Откуда у Гоголя взялся черт и что с ним стало

Овечкин С. В. (Санкт-Петербург), аспирант филологического факультета СПбГУ / 2007

Тенденцией отечественного и мирового гоголеведения последних двух-трех десятилетий стало то, что любого рода мифотворчество в рамках современной (крайне аморфной) эпистемологии приветствуется на том основании, что в истории литературы, затронутой влиянием (не до конца рефлексируемым) постструктуралистской парадигмы, между научным и «литературным» словом нет непроходимого барьера. Эта тенденция имела своим последствием и настойчивое стремление онтологизировать те «демонические» силы, с которыми имеют дело герои Гоголя1. Силы эти заслуживают рассмотрения. Черт безусловно был своего рода музой Гоголя; тесные отношения этих двух фигур породили то, что можно назвать «поэтическим мифом» о творчестве писателя. Книги о «духовном пути» Гоголя, особенно причастные к традиции Серебряного века, почти всегда касаются этого аспекта; в случае Мережковского данная тема воплотилась в самостоятельном трактате2.

В гоголевском черте важно прежде всего различить форму и функцию. Форма его, очевидно, очень архаична — архаична прежде всего в психологическом смысле. Смутные страхи перед чужим («unheimlich» Фрейда), с одной стороны, и перед властной над ребенком женщиной, с другой, сформировали этот образ. Наиболее явно связь образа черта или ведьмы с детскими переживаниями дана в том случае, когда демоническая сила показывает себя в образе кошки («Вечер накануне Ивана Купала», «Майская ночь, или Утопленница», «Старосветские помещики»). Известный случай с напугавшей ребенка-Гоголя кошкой, которую затем маленький мальчик утопил в пруду3, был серьезной психологической травмой, которую необходимо было вытеснить. Процессу вытеснения помог фольклор — поверья о том, что в кошку может превращаться ведьма. Ушедшая в бессознательное вина за содеянное стала энергетическим центром, вокруг которого стал собираться клубок страхов — фантазийных и в этом смысле вполне действительных. Сознание освободилось от чувства вины, объявив убитого зверька «плохим», точнее — заместив его образ суеверными страхами, которые были легитимированы господствующей идеологией. Так был заключен договор между сформировавшимся неврозом и суперэго — договор о том, что навязчивые возвращения образов жуткого будут оплачиваться на счет идеи борьбы с мировым злом.

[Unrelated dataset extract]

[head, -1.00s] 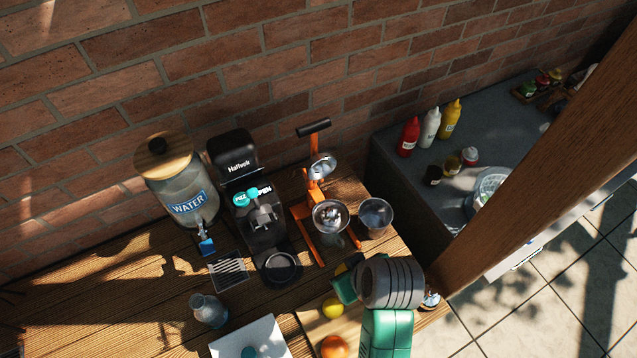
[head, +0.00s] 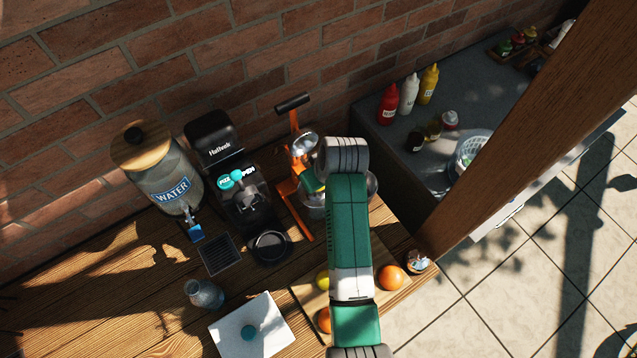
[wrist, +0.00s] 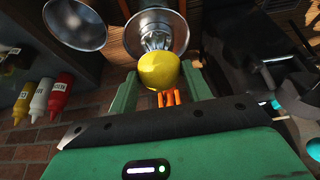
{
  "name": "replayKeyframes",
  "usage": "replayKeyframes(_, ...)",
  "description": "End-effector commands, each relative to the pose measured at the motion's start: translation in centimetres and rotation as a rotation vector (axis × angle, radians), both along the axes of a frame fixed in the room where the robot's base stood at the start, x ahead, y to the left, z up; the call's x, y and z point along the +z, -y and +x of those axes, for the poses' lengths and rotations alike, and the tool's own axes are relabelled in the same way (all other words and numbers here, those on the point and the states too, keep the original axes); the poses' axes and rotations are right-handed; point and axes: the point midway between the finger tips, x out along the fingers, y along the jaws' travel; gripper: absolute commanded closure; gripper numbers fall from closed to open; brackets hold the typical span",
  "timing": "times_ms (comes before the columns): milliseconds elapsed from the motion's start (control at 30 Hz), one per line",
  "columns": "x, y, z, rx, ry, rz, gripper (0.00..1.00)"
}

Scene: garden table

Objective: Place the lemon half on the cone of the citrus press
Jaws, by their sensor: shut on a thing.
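My gripper (wrist: 160,74) is shut on the yellow lemon half (wrist: 158,69), with a green finger on each side of it. In the wrist view the lemon half overlaps the near edge of the ribbed metal cone (wrist: 155,32) of the citrus press. I cannot tell whether they touch. The cone stands in a shiny metal bowl (wrist: 178,24). In the head view the orange press frame (head: 288,188) shows left of my arm, with its dark handle (head: 292,102) raised.
A second metal cup (wrist: 75,24) stands beside the press. The black drink machine (head: 240,190) and water dispenser (head: 165,180) stand to its left. A yellow fruit (head: 322,280) and oranges (head: 390,277) lie around the cutting board (head: 305,297). Sauce bottles (head: 408,95) stand on the grey counter.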

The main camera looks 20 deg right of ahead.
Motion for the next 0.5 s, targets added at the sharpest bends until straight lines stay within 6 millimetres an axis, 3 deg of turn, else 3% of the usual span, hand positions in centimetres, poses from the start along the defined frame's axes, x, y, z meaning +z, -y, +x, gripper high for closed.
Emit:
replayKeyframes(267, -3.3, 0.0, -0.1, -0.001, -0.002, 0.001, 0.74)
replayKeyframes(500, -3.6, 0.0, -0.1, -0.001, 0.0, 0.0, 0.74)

На первых порах это мировое зло удалось до некоторой степени поставить на службу мировой гармонии. Более того, его пришлось на эту службу призвать. Вмешались определенные социальные факторы: у мелкопоместного Гоголя имелись несомненные проблемы с социализацией. Легитимная сексуальность — подчеркиваю, легитимная, а не крепостной разврат, который для принадлежащего среде с высокими помыслами юноши был близок, вероятно, мастурбации — могла мыслиться только в формах, адекватных дворянской социальной норме. Это означало восхождение по долгой служебной лестнице, комнатку в Гороховой, подчистку номеров. Планка к тому же была сильно завышена: в письмах дяде Косяровскому о жертвенном служении отечеству, в прощальных словах соседке Скалон («Вы, конечно, или ничего обо мне не услышите, или услышите что-нибудь весьма хорошее»4) нам очевидно вполне сформировавшееся представление о собственной гиперзначимости. Гиперзначимость предполагала соответствующее вознаграждение: несколько позднее это выльется в миф о любви к даме столь высокой, столь недосягаемой, что это опять-таки исключало всякую нормальную сексуальность. Требовалось — до полноценной социализации — возмещение нехватки. В биографии Гоголя нам известны два пути этого возмещения. Первый, если в допустимой мере доверять воспоминаниям Бурнашева, это разврат с проститутками. Второй — художественное фантазирование.

Изначальный гоголевский сюжет, как известно, производен от морфологии волшебной сказки5. Именно волшебная сказка могла стать для переживавшего психологический и социальный кризис молодого Гоголя идеальной машиной желаний, поскольку трудно придумать другой текст, в большей степени упростивший процедуру социализации. Генетически связанный с обрядом инициации, этот текст по сути не имеет другого смысла, кроме описания успешной социализации, итогом которой является брак, то есть искомая Гоголем легитимная сексуальная жизнь. Тут-то и пошел на службу уже имевшийся в распоряжении черт, принявший предписанную волшебной сказкой роль волшебного помощника.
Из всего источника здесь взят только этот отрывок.